→ WHAT TO WORK ON:
Write out all the lines again, precisely as they stand, but without the images.

→ GIVEN INFORMATION:
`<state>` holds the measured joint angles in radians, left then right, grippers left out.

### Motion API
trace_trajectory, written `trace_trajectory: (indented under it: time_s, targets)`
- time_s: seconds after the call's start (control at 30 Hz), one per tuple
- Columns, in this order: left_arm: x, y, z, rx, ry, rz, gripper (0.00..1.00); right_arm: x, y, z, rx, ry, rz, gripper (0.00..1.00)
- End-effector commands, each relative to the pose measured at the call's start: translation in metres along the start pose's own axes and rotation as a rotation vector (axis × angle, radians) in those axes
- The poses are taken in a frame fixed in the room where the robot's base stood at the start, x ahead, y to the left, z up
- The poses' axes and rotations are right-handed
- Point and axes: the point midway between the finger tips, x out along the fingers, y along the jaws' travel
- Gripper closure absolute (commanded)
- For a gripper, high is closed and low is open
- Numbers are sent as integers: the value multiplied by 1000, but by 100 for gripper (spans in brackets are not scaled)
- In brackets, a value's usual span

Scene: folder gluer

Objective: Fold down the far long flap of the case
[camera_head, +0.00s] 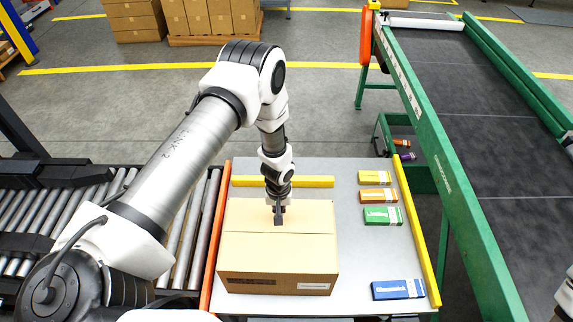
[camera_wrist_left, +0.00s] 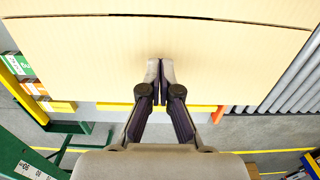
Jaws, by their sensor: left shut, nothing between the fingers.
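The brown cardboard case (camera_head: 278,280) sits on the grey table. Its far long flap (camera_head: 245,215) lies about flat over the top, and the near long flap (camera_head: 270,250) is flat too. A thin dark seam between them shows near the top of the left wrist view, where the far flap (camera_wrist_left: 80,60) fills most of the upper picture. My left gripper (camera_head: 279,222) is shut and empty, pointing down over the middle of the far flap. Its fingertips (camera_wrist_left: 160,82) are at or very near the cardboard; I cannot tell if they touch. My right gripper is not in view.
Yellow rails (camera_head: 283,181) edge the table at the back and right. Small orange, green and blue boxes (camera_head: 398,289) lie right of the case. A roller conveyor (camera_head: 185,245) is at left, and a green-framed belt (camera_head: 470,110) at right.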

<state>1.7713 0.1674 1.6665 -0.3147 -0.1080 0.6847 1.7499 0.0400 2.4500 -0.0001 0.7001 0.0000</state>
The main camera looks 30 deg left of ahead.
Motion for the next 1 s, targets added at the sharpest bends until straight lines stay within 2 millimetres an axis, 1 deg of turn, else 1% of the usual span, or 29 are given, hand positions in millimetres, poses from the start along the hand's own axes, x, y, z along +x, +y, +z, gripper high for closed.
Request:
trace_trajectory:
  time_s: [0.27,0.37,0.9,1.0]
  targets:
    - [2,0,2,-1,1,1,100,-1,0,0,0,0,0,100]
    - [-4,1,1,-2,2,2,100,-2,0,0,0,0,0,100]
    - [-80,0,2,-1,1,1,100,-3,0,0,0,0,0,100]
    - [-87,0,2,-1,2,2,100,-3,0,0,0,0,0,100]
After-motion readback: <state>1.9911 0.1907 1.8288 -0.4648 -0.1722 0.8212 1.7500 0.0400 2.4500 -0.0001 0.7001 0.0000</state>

→ IN RESPONSE:
`<state>` holds the measured joint angles in radians, left then right, grippers left out.

### Motion API
trace_trajectory, written `trace_trajectory: (indented under it: time_s, targets)`
- time_s: seconds after the call's start (control at 30 Hz), one per tuple
- Columns, in this order: left_arm: x, y, z, rx, ry, rz, gripper (0.00..1.00); right_arm: x, y, z, rx, ry, rz, gripper (0.00..1.00)
- End-effector commands, each relative to the pose measured at the call's start: translation in metres along the start pose's own axes and rotation as a rotation vector (axis × angle, radians) in those axes
- The poses are taken in a frame fixed in the room where the robot's base stood at the start, x ahead, y to the left, z up
- The poses' axes and rotations are right-handed
- Point and axes: the point midway between the finger tips, x out along the fingers, y along the jaws' travel
- Gripper closure absolute (commanded)
- For a gripper, high is closed and low is open
- Numbers are sent as integers: the value multiplied by 1000, but by 100 for gripper (spans in brackets are not scaled)
- In brackets, a value's usual span

Scene: folder gluer

Objective: Fold down the far long flap of the case
[camera_head, +0.00s] 
[camera_wrist_left, +0.00s] 
Jaws, by their sensor: left shut, nothing between the fingers.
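The brown cardboard case (camera_head: 278,280) sits on the grey table. Its far long flap (camera_head: 245,215) lies about flat over the top, and the near long flap (camera_head: 270,250) is flat too. A thin dark seam between them shows near the top of the left wrist view, where the far flap (camera_wrist_left: 80,60) fills most of the upper picture. My left gripper (camera_head: 279,222) is shut and empty, pointing down over the middle of the far flap. Its fingertips (camera_wrist_left: 160,82) are at or very near the cardboard; I cannot tell if they touch. My right gripper is not in view.
Yellow rails (camera_head: 283,181) edge the table at the back and right. Small orange, green and blue boxes (camera_head: 398,289) lie right of the case. A roller conveyor (camera_head: 185,245) is at left, and a green-framed belt (camera_head: 470,110) at right.

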<state>1.7713 0.1674 1.6665 -0.3147 -0.1080 0.6847 1.7499 0.0400 2.4500 -0.0001 0.7001 0.0000</state>
The main camera looks 30 deg left of ahead.
Motion for the next 1 s, targets added at the sharpest bends until straight lines stay within 2 millimetres an axis, 1 deg of turn, else 1% of the usual span, or 29 are given, hand positions in millimetres, poses from the start along the hand's own axes, x, y, z along +x, +y, +z, gripper high for closed.
Request:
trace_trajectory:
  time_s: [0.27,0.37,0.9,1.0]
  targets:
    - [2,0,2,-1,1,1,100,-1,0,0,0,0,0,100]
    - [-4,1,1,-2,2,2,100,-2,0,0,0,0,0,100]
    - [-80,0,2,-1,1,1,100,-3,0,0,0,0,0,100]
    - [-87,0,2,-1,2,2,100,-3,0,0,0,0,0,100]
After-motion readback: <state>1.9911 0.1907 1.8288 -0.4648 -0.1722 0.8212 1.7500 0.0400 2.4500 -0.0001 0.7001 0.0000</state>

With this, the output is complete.